The answer is: no. These low benches are used differently. You sit on them to plane faces of boards. You kneel on them to plane edges and saw. (I’ll write a post that explores some of the clever workholding on this bench in the future.)
I admit I’ve been surprised by how many operations you can perform on them (even dovetails) once you adjust your thinking.
What also has been interesting is discovering that these low woodworking benches didn’t just disappear with the Roman Empire. Many woodworkers in rural areas in Europe, Russia and North America use these benches up until the 1950s. I suspect many are still in use today. (And the Chinese bench continues to be low.)

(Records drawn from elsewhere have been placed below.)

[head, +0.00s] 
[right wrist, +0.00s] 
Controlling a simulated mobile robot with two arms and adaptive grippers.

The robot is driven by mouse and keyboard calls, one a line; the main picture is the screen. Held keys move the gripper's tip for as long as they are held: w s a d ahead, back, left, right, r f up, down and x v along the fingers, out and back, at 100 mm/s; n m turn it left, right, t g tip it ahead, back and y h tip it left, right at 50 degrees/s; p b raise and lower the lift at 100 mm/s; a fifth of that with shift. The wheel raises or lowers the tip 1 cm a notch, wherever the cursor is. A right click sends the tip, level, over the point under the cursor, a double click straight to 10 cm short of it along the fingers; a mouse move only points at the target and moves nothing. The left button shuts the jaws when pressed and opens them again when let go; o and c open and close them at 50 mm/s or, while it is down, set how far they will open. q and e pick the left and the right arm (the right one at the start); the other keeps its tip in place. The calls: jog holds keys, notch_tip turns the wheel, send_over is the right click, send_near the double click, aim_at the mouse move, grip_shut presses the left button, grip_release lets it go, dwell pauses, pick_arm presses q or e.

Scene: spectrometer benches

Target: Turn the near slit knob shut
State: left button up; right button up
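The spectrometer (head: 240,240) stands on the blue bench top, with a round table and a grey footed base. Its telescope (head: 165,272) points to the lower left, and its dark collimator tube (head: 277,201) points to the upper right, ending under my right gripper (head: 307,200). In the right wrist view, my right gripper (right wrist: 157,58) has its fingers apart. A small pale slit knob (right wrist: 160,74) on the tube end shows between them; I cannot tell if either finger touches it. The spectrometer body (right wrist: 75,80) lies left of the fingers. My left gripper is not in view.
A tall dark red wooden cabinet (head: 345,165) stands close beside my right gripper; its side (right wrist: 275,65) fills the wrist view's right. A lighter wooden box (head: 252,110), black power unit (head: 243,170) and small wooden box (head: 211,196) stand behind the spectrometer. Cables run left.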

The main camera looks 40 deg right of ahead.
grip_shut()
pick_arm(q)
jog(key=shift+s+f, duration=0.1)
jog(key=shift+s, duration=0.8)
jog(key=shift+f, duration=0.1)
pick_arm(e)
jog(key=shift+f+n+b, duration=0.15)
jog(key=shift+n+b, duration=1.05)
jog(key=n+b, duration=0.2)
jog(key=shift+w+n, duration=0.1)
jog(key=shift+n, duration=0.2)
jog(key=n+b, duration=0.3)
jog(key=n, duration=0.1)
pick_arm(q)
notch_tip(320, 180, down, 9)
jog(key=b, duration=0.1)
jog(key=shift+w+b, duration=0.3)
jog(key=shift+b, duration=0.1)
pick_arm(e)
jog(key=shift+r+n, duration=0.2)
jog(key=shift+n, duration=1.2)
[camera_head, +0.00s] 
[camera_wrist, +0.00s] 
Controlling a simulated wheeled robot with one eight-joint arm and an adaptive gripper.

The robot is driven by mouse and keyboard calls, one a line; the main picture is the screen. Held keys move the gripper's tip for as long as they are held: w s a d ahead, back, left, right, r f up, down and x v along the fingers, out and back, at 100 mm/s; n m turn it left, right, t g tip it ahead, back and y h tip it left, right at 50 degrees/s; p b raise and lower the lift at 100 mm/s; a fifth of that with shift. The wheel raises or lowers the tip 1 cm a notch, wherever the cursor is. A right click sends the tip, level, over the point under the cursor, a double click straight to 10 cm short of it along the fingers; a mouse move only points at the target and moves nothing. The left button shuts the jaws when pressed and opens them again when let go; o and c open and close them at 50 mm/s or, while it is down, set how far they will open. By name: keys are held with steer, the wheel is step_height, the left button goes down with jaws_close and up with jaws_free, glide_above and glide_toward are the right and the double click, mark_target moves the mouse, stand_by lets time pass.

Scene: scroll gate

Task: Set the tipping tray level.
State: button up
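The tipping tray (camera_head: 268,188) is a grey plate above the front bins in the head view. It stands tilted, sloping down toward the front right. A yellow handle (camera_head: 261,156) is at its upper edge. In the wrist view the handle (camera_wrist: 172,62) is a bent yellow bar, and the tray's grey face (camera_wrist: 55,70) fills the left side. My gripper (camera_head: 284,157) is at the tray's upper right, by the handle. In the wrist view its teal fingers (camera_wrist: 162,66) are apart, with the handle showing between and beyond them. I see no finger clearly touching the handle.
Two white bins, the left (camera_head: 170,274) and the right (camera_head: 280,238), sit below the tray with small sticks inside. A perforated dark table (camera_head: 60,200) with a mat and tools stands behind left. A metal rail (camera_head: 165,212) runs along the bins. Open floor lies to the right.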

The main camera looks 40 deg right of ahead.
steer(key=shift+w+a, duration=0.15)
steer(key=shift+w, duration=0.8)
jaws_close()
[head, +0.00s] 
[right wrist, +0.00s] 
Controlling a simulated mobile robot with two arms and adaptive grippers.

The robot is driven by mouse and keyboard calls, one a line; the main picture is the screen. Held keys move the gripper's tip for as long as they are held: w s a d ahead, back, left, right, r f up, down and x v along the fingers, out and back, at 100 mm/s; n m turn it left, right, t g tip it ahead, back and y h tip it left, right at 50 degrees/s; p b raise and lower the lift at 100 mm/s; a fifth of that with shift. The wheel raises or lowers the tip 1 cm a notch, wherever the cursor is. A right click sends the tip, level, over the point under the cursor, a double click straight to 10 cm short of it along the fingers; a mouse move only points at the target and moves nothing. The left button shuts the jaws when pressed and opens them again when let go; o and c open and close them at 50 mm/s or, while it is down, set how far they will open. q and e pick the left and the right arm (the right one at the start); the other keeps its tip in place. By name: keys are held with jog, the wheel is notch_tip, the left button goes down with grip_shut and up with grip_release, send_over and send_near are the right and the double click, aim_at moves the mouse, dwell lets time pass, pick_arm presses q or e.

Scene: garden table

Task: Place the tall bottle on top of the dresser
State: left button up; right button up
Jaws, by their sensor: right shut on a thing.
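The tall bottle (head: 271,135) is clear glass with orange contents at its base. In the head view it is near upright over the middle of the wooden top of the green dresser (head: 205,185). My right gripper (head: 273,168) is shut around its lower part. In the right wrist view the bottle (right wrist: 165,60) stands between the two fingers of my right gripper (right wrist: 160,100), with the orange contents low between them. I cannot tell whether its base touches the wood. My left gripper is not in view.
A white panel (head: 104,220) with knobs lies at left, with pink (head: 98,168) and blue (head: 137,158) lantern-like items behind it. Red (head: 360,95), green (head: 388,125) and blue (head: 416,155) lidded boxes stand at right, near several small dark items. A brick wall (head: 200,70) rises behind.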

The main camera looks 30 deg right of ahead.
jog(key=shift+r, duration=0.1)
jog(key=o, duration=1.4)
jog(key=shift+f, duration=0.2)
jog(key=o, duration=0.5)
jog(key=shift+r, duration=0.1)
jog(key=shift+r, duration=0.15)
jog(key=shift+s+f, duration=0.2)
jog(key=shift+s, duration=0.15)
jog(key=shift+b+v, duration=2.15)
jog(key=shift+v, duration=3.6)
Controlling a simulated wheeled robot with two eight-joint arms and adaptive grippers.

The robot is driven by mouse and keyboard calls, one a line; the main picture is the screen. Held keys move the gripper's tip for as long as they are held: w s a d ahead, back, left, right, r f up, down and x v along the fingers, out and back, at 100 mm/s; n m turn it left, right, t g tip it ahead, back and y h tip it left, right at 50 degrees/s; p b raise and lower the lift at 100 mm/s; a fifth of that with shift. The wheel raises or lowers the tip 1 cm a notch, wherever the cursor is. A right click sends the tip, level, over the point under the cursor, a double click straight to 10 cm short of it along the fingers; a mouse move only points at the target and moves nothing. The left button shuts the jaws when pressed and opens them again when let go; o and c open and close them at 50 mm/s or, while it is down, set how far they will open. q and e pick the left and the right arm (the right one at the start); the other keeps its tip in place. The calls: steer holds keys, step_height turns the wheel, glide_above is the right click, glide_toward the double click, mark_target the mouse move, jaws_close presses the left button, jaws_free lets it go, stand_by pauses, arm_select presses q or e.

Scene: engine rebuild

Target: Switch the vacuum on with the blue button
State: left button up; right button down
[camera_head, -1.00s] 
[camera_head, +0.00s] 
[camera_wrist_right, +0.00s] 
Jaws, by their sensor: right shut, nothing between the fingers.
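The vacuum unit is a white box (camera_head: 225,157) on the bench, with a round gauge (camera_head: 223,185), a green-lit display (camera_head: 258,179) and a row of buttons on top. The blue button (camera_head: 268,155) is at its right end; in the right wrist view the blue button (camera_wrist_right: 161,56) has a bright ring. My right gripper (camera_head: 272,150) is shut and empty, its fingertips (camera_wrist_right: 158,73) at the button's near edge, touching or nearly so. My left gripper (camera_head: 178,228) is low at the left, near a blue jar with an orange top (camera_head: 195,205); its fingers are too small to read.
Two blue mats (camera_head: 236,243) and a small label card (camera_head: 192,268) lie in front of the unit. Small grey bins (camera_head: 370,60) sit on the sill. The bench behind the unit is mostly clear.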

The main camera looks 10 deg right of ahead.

Ethnographer Ants Viires, the author of “Woodworking in Estonia,” shows these benches in use in the mid-20th century for a wide variety of rural woodland crafts, including cooperage, box-making and general furniture construction.
As I began finding low benches in paintings all through the last 2,000 years, I began to wonder: Was the low workbench the first workbench and later eclipsed with our familiar thigh-high workbench?
The more I look at old paintings and sculptures, I think the answer is: No, low benches and high benches have existed simultaneously for at least the last 2,000 years. One of the pieces of evidence is this Roman sculpture from the 1st century A.D. (residing in Metz, France) in which two Roman woodworkers are shown working at a high bench. One is planing with a Roman plane and the other is likely using an adze.
So if the Romans had both workbenches, the real question becomes: Why don’t we?